__EXTRACTED ENTRIES__
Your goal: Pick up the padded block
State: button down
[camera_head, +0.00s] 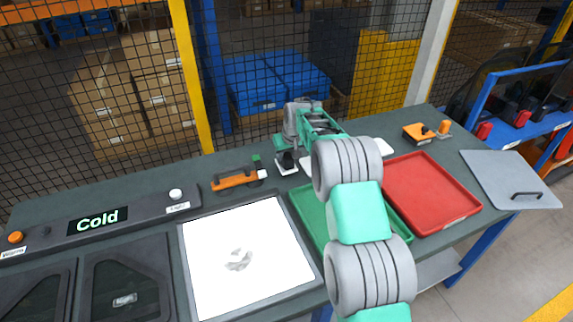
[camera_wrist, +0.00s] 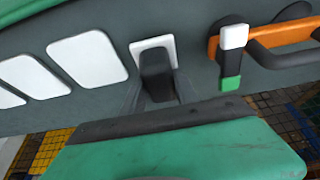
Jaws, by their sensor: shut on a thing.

* * *

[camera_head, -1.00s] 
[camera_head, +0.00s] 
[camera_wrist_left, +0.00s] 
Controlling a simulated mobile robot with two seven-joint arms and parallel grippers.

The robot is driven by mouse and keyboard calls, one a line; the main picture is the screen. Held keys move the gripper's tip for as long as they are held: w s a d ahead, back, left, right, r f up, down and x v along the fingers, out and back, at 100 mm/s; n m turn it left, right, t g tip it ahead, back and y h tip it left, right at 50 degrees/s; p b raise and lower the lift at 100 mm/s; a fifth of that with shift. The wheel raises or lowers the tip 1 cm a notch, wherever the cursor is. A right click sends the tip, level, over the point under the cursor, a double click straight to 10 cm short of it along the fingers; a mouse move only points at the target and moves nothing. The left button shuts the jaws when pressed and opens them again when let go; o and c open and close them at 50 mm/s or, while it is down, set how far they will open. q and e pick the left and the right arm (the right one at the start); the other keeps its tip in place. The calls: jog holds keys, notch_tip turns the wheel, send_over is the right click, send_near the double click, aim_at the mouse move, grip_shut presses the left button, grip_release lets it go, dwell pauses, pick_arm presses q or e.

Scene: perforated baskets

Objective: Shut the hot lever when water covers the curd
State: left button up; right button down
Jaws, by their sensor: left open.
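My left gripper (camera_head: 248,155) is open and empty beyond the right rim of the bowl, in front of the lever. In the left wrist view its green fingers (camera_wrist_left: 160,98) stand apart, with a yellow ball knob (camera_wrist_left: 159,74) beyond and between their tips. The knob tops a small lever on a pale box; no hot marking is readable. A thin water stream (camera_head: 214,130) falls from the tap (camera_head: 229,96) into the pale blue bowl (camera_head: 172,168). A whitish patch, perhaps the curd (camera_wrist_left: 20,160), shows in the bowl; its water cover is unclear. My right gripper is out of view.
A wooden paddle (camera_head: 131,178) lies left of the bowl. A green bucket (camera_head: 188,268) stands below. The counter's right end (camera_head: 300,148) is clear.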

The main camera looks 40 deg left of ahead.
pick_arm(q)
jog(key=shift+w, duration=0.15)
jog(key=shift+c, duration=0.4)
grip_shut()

---

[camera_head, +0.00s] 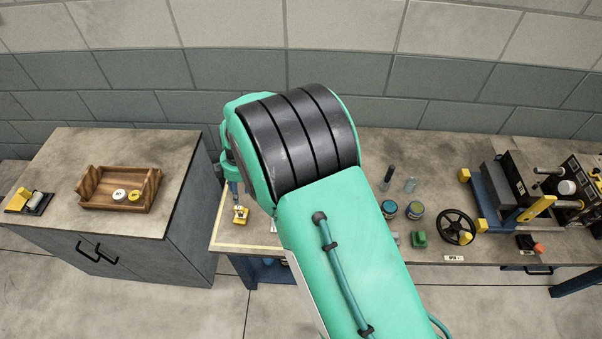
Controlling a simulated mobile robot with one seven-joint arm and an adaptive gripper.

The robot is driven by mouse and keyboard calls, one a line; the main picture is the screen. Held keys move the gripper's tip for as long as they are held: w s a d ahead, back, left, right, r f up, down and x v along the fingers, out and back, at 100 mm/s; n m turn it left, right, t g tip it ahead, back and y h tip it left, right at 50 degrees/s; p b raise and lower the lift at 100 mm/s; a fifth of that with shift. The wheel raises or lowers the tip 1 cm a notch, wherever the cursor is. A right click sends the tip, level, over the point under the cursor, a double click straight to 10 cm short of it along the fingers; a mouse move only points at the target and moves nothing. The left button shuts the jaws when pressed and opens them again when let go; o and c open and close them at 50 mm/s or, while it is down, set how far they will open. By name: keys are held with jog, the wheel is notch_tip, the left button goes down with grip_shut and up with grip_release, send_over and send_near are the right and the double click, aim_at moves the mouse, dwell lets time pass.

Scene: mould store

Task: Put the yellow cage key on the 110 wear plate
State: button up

__GOAL__
Pull out and copy each line containing the string "seven".

__TASK ANSWER__
Controlling a simulated mobile robot with two seven-joint arms and parallel grippers.
Controlling a simulated mobile robot with one seven-joint arm and an adaptive gripper.

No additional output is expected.